Warum es schmerzhaft ist
Allerdings „scheint jede Züchtigung für die Gegenwart nicht erfreulich, sondern betrüblich zu sein“ (Hebräer 12:11). Vor allem dann, wenn man jung ist. Deine Persönlichkeit ist noch nicht völlig ausgereift; du bist erst noch auf dem Weg zum Erwachsenen und möchtest herausfinden, wer du bist. Wenn du daher kritisiert wirst — wenn auch auf eine überlegte und freundliche Art —, hegst du vielleicht Groll. In dem Buch How to Survive Your Adolescent’s Adolescence kommt man zu dem Schluß, daß Jugendliche „äußerst empfindlich auf Kritik reagieren“. Ein Jugendlicher sagte, Kritik würde ihn verletzen.
Kommt die Kritik von den Eltern, kann sie besonders weh tun. Dr. Bettie Youngs erinnert die Leser ihres Buches Helping Your Teenager Deal With Stress daran, daß Jugendliche „ihr Selbstwertgefühl und ihren Wert als Mensch davon abhängig machen, ob sie die Anerkennung anderer finden oder nicht“. Eltern spielen allerdings die wichtigste Rolle, wenn es darum geht, einem jungen Menschen zu helfen, sein Selbstverständnis zu formen. Deswegen kann es schmerzhaft und niederschmetternd sein, wenn deine Eltern dich zurechtweisen oder kritisieren.

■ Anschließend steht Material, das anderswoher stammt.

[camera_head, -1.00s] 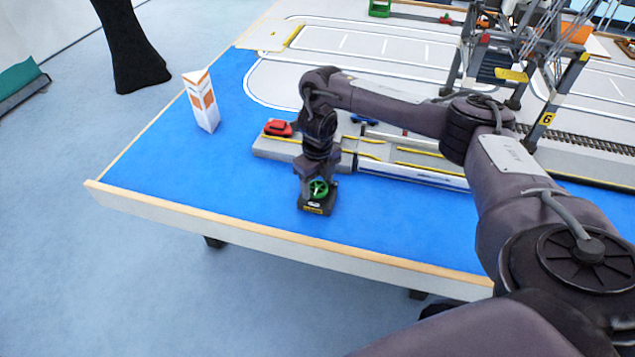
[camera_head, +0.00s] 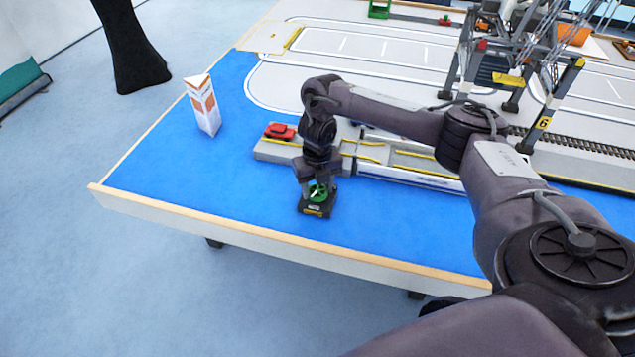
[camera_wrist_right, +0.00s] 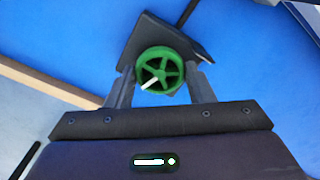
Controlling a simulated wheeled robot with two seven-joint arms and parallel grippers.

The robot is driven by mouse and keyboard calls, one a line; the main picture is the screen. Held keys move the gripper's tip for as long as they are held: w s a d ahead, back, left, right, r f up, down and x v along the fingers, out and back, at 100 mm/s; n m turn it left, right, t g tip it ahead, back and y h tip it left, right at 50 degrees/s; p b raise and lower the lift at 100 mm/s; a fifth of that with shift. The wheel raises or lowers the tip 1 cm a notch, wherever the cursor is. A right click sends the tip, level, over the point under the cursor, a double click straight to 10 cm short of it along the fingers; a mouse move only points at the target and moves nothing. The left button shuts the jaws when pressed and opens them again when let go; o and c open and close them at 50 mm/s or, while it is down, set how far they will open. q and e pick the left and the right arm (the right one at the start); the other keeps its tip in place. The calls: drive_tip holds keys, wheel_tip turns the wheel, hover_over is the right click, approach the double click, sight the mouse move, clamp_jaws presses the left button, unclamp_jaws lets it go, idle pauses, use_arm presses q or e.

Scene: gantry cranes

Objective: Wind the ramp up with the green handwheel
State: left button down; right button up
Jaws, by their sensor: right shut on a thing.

Solltest du aber schlußfolgern, daß nichts, was du tust, gut genug ist? Oder daß du ein totaler Versager bist, nur weil dich deine Eltern auf ein paar Fehler hingewiesen haben? Wir alle sind meilenweit von der Vollkommenheit entfernt (Römer 3:23). Zu einem Lernprozeß gehört es, Fehler zu machen. (Vergleiche Hiob 6:24.) Das Problem liegt wahrscheinlich darin, daß deine Eltern nicht viel sagen, wenn du etwas richtig machst — aber wehe, du machst einen Fehler! Das tut zwar weh, aber es heißt noch lange nicht, daß du ein totaler Versager bist. Lerne, angebrachte Kritik hinzunehmen und sie weder herunterzuspielen noch dich davon erdrücken zu lassen. (Vergleiche Hebräer 12:5.)
Unfaire Kritik
Was aber, wenn die Kritik unfair ist? Manche Eltern stellen unvernünftig hohe Anforderungen an ihre Kinder. Sie reizen sie womöglich, weil sie ständig wegen irgendwelcher Kleinigkeiten herumschimpfen. Es kann auch sein, daß Eltern, die wirklich Grund haben, ihre Kinder zu kritisieren, dies auf barsche und herabsetzende Weise tun. Dr. Bettie Youngs sagt, daß „Geschimpfe, Standpauken, Sarkasmus, Bloßstellungen, Schuldzuweisungen und Drohungen eine destruktive Kommunikation darstellen, ... die das Selbstvertrauen und das Selbstwertgefühl des Kindes untergräbt“.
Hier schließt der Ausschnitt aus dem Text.